WORK INSTRUCTIONS >> List each line holding the string "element".

━━━━━━

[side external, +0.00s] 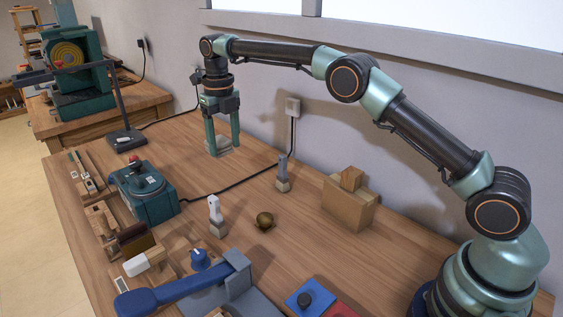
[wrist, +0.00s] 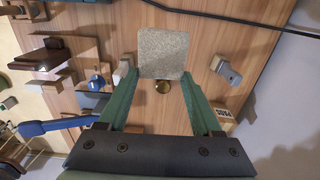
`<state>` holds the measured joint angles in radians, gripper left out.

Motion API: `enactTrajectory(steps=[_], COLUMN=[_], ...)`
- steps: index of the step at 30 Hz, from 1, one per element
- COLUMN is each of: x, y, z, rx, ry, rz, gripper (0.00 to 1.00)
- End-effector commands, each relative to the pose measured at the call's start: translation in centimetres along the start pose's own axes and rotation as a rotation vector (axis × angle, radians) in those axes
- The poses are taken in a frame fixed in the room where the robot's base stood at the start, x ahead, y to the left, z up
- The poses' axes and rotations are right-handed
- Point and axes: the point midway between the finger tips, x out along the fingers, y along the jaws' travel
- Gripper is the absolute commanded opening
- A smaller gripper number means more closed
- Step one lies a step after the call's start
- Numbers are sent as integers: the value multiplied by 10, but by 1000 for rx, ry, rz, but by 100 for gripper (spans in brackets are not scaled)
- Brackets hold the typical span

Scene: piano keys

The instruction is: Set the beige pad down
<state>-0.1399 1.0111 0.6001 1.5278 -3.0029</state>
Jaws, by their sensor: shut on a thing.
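The beige pad (wrist: 163,50) is a flat, speckled square with rounded corners. In the wrist view it sits at the far end of my gripper (wrist: 160,70), with one green finger on each side. In the side view my gripper (side external: 223,148) points straight down at the back of the wooden table, shut on the pad (side external: 221,142). The pad is low, at or just above the tabletop. I cannot tell whether it touches the wood. The fingers partly hide it in the side view.
A teal box with a red knob (side external: 146,190) stands to the left. A black cable (side external: 235,178) crosses the table nearby. A brass ball (side external: 264,220), a grey-tipped peg (side external: 283,174) and a wooden block (side external: 347,204) stand nearer my base. The wall is close behind.

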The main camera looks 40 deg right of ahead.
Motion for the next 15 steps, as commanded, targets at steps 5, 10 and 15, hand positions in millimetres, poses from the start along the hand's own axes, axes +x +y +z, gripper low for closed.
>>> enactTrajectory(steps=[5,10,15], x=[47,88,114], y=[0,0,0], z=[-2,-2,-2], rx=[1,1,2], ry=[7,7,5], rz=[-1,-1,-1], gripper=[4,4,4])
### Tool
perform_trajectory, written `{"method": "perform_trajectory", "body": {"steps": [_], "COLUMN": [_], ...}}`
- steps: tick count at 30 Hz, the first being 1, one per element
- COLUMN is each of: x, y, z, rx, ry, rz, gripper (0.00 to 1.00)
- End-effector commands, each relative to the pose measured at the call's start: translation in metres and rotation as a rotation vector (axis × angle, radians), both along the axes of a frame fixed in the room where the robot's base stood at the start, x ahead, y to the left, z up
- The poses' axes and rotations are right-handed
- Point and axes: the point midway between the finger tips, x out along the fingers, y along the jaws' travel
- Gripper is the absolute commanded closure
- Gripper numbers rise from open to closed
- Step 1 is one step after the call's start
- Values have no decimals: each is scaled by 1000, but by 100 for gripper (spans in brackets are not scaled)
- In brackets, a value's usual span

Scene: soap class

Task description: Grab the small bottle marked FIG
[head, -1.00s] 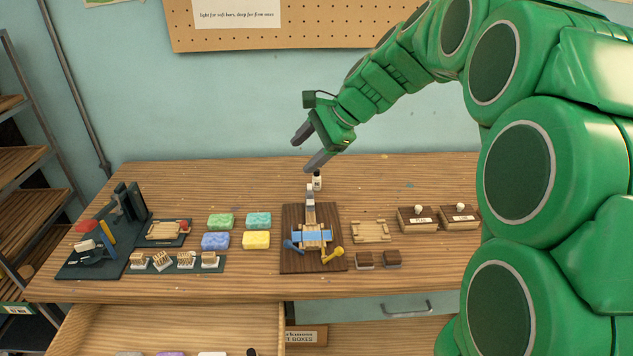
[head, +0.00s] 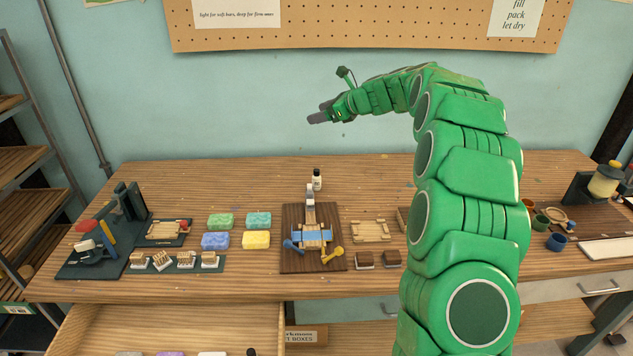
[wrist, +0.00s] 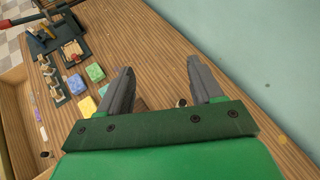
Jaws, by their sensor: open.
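A small bottle (head: 317,181) with a dark cap and a pale label stands upright at the back of the workbench, behind the dark board with the blue-banded device. Its label is too small to read, so I cannot tell whether it says FIG. What looks like the same bottle shows in the wrist view (wrist: 182,102), between the fingers near the palm edge and partly hidden. My gripper (head: 319,116) is open and empty, high above the back of the bench and clear of the bottle. Its two spread fingers also show in the wrist view (wrist: 160,67).
The device board (head: 292,262) stands in front of the bottle. Coloured soap bars (head: 221,221) lie to its left, a wooden frame (head: 370,231) to its right. An open drawer (head: 170,330) holds a dark-capped item (head: 252,352). My arm hides part of the bench's right side.

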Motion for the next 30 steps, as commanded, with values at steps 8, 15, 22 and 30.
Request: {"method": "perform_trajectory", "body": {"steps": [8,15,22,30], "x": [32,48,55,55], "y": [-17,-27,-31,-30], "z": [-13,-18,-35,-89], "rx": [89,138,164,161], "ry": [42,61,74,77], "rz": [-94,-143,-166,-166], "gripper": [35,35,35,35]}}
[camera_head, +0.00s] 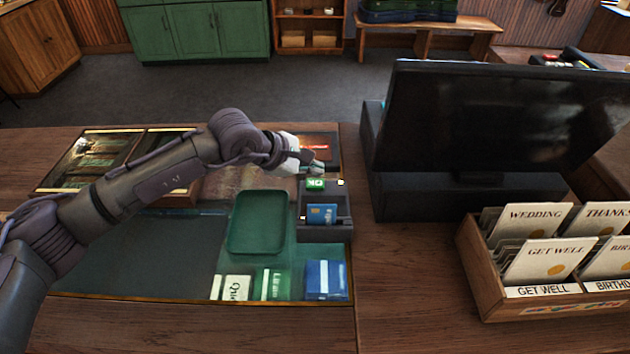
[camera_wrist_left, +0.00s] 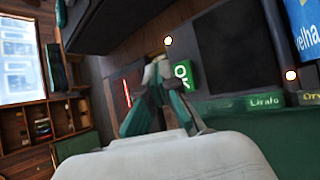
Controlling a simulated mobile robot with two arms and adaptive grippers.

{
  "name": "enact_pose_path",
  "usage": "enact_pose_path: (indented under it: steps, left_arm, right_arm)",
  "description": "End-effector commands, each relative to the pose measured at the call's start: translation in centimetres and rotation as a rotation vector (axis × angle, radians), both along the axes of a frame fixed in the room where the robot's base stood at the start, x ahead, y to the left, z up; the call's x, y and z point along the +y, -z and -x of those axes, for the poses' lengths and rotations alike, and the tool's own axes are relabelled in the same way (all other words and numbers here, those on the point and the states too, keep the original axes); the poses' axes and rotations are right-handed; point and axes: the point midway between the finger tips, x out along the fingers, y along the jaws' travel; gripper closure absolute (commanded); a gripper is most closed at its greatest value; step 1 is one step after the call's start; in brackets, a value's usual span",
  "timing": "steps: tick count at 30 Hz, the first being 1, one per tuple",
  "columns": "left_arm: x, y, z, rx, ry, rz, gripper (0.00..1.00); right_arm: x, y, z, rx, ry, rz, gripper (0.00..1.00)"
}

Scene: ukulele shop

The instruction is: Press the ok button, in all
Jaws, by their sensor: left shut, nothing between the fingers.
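The ok button (camera_head: 315,184) is a small green square with white lettering at the far end of a dark card device (camera_head: 325,233) on the counter. In the left wrist view the ok button (camera_wrist_left: 184,76) shows just right of the fingertips. My left gripper (camera_head: 318,168) is shut and empty, with its fingertips at the far edge of the button. In the left wrist view the gripper (camera_wrist_left: 158,72) partly covers the button's left side. I cannot tell whether the tips touch it. My right gripper is in neither view.
A blue card (camera_head: 322,213) sits on the device. A green tray (camera_head: 257,222) lies to its left on the counter. A large black monitor (camera_head: 490,115) and a wooden box of greeting cards (camera_head: 475,275) stand to the right. The counter's front strip is clear.

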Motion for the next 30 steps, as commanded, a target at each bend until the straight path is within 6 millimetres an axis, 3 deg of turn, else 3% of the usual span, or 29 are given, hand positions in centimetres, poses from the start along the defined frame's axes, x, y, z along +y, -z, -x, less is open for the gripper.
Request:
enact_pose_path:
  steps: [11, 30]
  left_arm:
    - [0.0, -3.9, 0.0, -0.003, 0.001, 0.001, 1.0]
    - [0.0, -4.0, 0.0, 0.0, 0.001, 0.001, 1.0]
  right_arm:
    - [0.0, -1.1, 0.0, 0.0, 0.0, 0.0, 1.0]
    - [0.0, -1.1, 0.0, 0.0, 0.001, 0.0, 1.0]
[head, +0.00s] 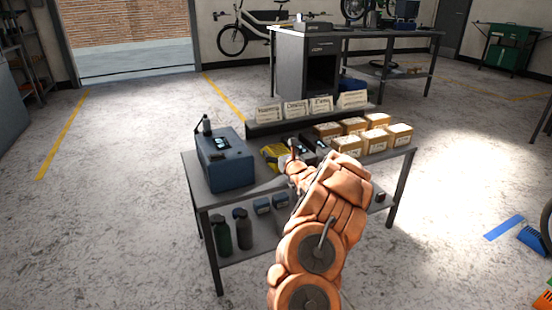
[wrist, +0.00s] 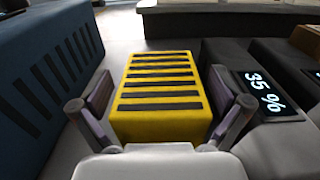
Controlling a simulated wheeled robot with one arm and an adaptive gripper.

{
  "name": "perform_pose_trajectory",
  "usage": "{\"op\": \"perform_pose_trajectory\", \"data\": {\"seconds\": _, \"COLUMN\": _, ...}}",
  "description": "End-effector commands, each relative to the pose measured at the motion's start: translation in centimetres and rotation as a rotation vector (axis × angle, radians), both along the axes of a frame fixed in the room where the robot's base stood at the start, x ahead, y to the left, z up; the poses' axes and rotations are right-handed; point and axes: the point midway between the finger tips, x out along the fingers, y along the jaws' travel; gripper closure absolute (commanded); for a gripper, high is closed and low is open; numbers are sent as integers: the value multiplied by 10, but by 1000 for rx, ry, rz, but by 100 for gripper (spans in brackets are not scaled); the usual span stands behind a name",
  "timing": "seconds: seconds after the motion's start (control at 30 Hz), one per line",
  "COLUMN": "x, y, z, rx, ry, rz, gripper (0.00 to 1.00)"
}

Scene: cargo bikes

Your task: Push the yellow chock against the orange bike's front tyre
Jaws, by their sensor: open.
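A yellow block with black ribs on top, which looks like the yellow chock, sits on the grey table (head: 197,183). It shows between my fingers in the wrist view (wrist: 162,92) and partly behind my gripper in the head view (head: 270,156). My gripper (wrist: 160,108) is open, with one finger on each side of the block; I cannot tell whether either finger touches it. A dark bike tyre (head: 547,222) is cut off at the right edge of the head view. I cannot tell whose bike it is; no orange bike shows clearly.
A blue case (head: 226,160) stands left of the block. A dark device with a "35 %" display (wrist: 266,96) is close on the right. Cardboard boxes (head: 346,146) stand farther right. A blue wedge (head: 533,240) and blue strip (head: 503,228) lie on open floor.

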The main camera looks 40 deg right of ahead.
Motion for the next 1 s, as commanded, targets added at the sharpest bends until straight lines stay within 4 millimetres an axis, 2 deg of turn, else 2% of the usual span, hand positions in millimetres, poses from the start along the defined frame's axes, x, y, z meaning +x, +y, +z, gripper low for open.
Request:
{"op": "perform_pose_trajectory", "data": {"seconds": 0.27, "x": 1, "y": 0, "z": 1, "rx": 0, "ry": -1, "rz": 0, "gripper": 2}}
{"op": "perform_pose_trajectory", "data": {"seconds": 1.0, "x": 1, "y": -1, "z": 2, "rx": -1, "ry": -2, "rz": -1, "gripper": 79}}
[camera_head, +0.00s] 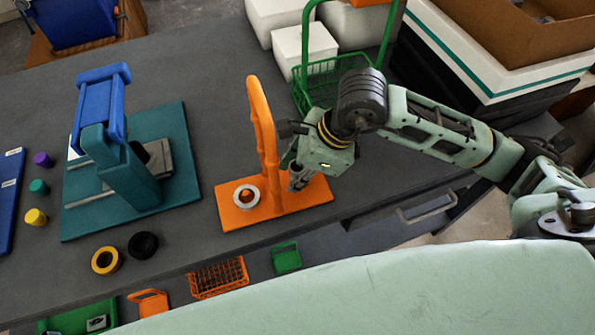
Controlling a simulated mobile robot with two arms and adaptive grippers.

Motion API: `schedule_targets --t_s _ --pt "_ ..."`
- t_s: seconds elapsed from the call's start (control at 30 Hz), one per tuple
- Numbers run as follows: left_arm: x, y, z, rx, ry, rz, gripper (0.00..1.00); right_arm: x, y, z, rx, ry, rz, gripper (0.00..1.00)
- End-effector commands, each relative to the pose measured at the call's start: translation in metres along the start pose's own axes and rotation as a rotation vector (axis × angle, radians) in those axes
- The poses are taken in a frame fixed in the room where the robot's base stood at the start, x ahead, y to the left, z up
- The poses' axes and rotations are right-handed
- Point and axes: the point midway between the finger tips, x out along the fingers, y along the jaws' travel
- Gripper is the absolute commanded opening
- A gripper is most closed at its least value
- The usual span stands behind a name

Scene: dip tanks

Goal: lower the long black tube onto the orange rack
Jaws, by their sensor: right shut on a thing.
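The orange rack (226,216) is a flat base with a tall looped handle, standing on the grey bench. A white ring (239,203) sits around an orange peg on its left part. My right gripper (297,178) reaches in from the right and points down over the right part of the rack, close beside the handle. It is shut on something small and dark, which seems to be the long black tube. The jaws mostly hide it, so I cannot tell whether it touches the rack or a peg. My left gripper is out of view.
A teal and blue press (130,180) stands left of the rack. A black ring (143,244) and a yellow ring (105,260) lie near the front edge. A green wire basket (335,80) and white boxes (303,48) stand behind. Free bench lies between press and rack.

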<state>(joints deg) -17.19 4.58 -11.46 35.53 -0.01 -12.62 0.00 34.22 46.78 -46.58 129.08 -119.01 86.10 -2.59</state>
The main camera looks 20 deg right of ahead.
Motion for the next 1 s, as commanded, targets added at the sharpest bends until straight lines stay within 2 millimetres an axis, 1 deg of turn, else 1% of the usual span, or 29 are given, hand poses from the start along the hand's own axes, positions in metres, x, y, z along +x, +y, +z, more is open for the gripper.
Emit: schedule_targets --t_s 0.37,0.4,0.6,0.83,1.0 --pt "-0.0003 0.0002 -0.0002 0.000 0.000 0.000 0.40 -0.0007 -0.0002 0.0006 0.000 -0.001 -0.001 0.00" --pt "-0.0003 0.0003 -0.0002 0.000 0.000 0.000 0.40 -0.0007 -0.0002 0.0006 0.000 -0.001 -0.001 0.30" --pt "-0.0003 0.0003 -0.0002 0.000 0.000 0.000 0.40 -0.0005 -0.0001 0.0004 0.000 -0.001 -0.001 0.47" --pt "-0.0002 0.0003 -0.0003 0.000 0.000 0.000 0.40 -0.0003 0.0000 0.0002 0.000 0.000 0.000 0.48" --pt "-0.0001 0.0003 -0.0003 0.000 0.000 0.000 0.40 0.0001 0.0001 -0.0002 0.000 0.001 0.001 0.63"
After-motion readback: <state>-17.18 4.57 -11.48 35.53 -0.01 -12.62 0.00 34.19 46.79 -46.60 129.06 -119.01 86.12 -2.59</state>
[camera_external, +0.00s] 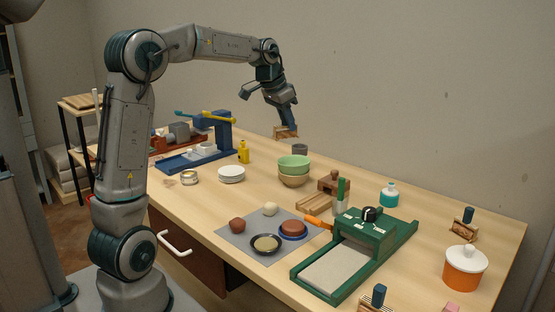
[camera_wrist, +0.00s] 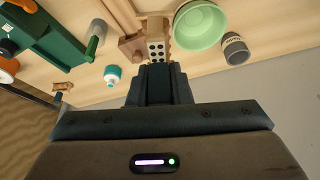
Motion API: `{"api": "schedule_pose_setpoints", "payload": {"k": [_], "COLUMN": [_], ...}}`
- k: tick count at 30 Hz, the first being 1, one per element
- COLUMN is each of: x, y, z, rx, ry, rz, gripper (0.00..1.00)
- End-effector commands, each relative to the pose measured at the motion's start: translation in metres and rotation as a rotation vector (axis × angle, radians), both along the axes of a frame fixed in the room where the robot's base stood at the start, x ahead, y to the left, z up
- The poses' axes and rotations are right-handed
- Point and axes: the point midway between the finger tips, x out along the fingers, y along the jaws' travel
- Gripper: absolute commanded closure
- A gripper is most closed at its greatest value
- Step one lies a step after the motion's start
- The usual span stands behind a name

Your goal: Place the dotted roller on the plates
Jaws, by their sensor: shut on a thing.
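My gripper (camera_external: 285,112) is raised above the table, behind the green bowl in the external view. It is shut on the dotted roller (camera_external: 286,132), a small light wooden piece. In the wrist view the roller (camera_wrist: 156,48) shows dark dots, at the tips of my gripper (camera_wrist: 160,72); its handle is hidden between the fingers. The plates (camera_external: 231,174) are a small white stack on the table, left of the bowls and below and to the left of my gripper. They are not visible in the wrist view.
Green and wooden bowls (camera_external: 293,165) and a grey cup (camera_external: 300,149) stand between the plates and the green slab roller (camera_external: 355,250). A yellow bottle (camera_external: 243,152), a tin (camera_external: 190,177) and a blue stand (camera_external: 222,135) are near the plates. A grey mat (camera_external: 235,238) holds clay and dishes.

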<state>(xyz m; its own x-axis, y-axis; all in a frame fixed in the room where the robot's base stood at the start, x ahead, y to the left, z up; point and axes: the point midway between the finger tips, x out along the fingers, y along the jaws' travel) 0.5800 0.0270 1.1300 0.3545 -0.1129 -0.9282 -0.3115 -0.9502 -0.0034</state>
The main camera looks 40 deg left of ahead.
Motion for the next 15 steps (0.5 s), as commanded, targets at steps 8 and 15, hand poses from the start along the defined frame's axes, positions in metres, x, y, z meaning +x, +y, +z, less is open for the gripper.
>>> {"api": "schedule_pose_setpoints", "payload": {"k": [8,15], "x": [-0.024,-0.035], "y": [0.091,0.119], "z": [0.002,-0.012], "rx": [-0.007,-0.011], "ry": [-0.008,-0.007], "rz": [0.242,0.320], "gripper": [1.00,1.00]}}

━━━━━━

REPLY TO THE TASK >>
- steps: index of the step at 30 Hz, from 1, one per element
- steps: tick count at 30 Hz, the first being 1, one per element
- k: tick count at 30 Hz, the first being 1, one per element

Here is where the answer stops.